┌──

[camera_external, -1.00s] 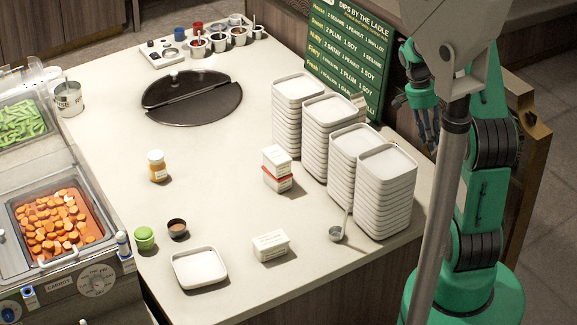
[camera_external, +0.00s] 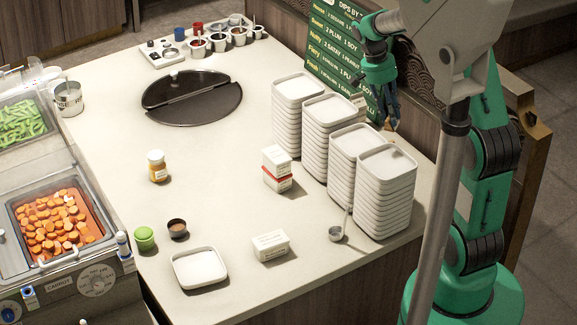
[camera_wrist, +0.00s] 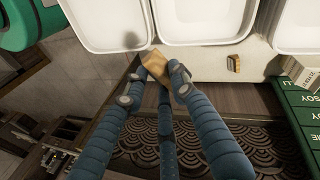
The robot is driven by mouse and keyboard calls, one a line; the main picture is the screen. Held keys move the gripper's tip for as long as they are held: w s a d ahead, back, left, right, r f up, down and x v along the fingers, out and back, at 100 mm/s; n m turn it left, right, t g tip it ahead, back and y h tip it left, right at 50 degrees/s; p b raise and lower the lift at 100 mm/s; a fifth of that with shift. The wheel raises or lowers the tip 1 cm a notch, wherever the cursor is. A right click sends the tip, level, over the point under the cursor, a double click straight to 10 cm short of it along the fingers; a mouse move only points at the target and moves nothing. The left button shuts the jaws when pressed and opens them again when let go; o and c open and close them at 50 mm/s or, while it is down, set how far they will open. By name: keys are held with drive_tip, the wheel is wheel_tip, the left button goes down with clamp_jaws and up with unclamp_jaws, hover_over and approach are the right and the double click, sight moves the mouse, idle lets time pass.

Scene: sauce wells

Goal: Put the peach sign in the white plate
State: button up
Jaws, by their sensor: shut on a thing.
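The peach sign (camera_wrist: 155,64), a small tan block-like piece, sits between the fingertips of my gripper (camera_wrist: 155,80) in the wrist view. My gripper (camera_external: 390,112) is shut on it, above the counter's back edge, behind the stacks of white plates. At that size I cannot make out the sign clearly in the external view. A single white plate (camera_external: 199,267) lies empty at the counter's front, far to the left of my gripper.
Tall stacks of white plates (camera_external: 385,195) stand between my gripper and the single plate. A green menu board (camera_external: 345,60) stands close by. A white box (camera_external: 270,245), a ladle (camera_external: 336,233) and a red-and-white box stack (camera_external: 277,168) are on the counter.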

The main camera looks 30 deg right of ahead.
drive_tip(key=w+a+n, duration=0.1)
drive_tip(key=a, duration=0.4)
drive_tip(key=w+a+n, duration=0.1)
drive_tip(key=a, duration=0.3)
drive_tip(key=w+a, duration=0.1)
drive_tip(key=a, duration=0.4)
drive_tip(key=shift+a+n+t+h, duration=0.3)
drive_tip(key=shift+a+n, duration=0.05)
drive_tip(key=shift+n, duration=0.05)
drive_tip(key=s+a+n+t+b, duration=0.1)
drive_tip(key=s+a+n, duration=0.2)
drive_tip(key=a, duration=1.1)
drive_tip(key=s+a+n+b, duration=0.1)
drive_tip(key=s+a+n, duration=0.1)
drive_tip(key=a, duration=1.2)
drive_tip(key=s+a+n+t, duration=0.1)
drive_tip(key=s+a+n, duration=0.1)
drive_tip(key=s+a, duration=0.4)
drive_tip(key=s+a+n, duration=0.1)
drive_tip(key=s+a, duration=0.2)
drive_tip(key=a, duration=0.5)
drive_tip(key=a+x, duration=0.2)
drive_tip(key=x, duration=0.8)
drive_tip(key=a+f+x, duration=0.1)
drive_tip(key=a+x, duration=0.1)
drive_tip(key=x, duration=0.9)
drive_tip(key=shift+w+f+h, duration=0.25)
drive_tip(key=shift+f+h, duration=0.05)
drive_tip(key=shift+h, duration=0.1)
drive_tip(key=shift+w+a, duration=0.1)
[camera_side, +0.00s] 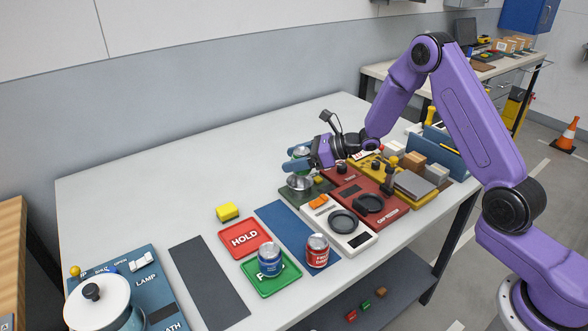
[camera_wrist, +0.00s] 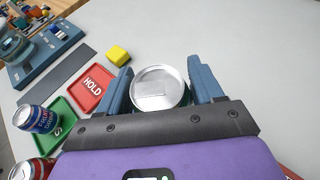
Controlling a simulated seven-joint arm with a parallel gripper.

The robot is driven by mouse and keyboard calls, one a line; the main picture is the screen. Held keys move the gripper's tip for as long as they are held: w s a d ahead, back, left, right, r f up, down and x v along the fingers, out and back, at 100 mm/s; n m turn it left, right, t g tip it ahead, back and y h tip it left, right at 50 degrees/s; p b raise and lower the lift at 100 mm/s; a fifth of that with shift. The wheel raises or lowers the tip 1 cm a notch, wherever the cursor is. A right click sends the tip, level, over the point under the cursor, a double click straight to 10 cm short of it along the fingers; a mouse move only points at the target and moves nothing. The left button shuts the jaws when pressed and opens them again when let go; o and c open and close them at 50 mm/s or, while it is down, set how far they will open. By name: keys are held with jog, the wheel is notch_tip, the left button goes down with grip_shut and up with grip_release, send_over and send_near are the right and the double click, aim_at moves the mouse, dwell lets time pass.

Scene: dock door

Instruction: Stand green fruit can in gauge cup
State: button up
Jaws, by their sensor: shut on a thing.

└──

- Problem requirements
Reproduce the listing exactly. Leave its pictures out.

- Exercise output
[camera_external, -1.00s] 
[camera_external, +0.00s] 
[camera_wrist, +0.00s] 
The robot is driven by mouse and keyboard calls, one a line; the main picture is the screen. Held keys move the gripper's tip for as long as they are held: w s a d ahead, back, left, right, r f up, down and x v along the fingers, out and back, at 100 mm/s; n m turn it left, right, t g tip it ahead, back and y h tip it left, right at 50 degrees/s; p b raise and lower the lift at 100 mm/s; a fifth of that with shift. The wheel raises or lowers the tip 1 cm a notch, wherever the cursor is. A right click sends the tip, level, over the point under the cursor, a double click straight to 10 cm short of it along the fingers; a mouse move only points at the target and moves nothing. The left button shuts the jaws when pressed and opens them again when let go; o and c open and close them at 50 mm/s or, while it is down, set how far they will open. By name: keys are held with drive_tip, the wheel is wheel_tip, the left button goes down with clamp_jaws and up with unclamp_jaws, hover_over and approach are the right and the double click, sight moves the mouse, idle lets time pass.

Scene: sauce wells

Goal: Put the peach sign in the white plate
State: button up
Jaws, by their sensor: shut on a thing.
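The peach sign (camera_wrist: 155,64), a small tan block-like piece, sits between the fingertips of my gripper (camera_wrist: 155,80) in the wrist view. My gripper (camera_external: 390,112) is shut on it, above the counter's back edge, behind the stacks of white plates. At that size I cannot make out the sign clearly in the external view. A single white plate (camera_external: 199,267) lies empty at the counter's front, far to the left of my gripper.
Tall stacks of white plates (camera_external: 385,195) stand between my gripper and the single plate. A green menu board (camera_external: 345,60) stands close by. A white box (camera_external: 270,245), a ladle (camera_external: 336,233) and a red-and-white box stack (camera_external: 277,168) are on the counter.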

The main camera looks 30 deg right of ahead.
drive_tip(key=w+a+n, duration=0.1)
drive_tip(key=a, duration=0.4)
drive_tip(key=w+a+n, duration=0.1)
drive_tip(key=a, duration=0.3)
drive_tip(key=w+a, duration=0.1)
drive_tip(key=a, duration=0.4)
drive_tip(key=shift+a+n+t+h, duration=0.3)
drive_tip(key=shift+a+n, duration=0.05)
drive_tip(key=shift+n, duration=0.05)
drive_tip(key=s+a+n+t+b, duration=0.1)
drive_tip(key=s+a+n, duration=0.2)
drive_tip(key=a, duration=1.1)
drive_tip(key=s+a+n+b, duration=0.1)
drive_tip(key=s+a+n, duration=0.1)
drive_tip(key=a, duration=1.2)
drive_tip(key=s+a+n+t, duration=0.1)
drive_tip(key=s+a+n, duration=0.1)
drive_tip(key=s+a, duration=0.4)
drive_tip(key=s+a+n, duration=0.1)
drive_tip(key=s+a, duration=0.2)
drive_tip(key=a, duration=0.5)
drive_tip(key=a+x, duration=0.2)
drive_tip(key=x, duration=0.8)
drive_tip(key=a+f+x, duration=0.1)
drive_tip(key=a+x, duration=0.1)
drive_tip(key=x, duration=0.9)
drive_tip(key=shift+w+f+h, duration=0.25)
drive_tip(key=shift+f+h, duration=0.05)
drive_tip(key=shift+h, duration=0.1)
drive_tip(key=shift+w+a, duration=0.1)
[camera_side, +0.00s] 
[camera_wrist, +0.00s] 
Controlling a simulated seven-joint arm with a parallel gripper.

The robot is driven by mouse and keyboard calls, one a line; the main picture is the screen. Held keys move the gripper's tip for as long as they are held: w s a d ahead, back, left, right, r f up, down and x v along the fingers, out and back, at 100 mm/s; n m turn it left, right, t g tip it ahead, back and y h tip it left, right at 50 degrees/s; p b raise and lower the lift at 100 mm/s; a fifth of that with shift. The wheel raises or lowers the tip 1 cm a notch, wherever the cursor is. A right click sends the tip, level, over the point under the cursor, a double click straight to 10 cm short of it along the fingers; a mouse move only points at the target and moves nothing. The left button shuts the jaws when pressed and opens them again when let go; o and c open and close them at 50 mm/s or, while it is down, set how far they will open. By name: keys are held with jog, the wheel is notch_tip, the left button goes down with grip_shut and up with grip_release, send_over and send_near are the right and the double click, aim_at moves the mouse, dwell lets time pass.

Scene: dock door

Instruction: Stand green fruit can in gauge cup
State: button up
Jaws, by their sensor: shut on a thing.

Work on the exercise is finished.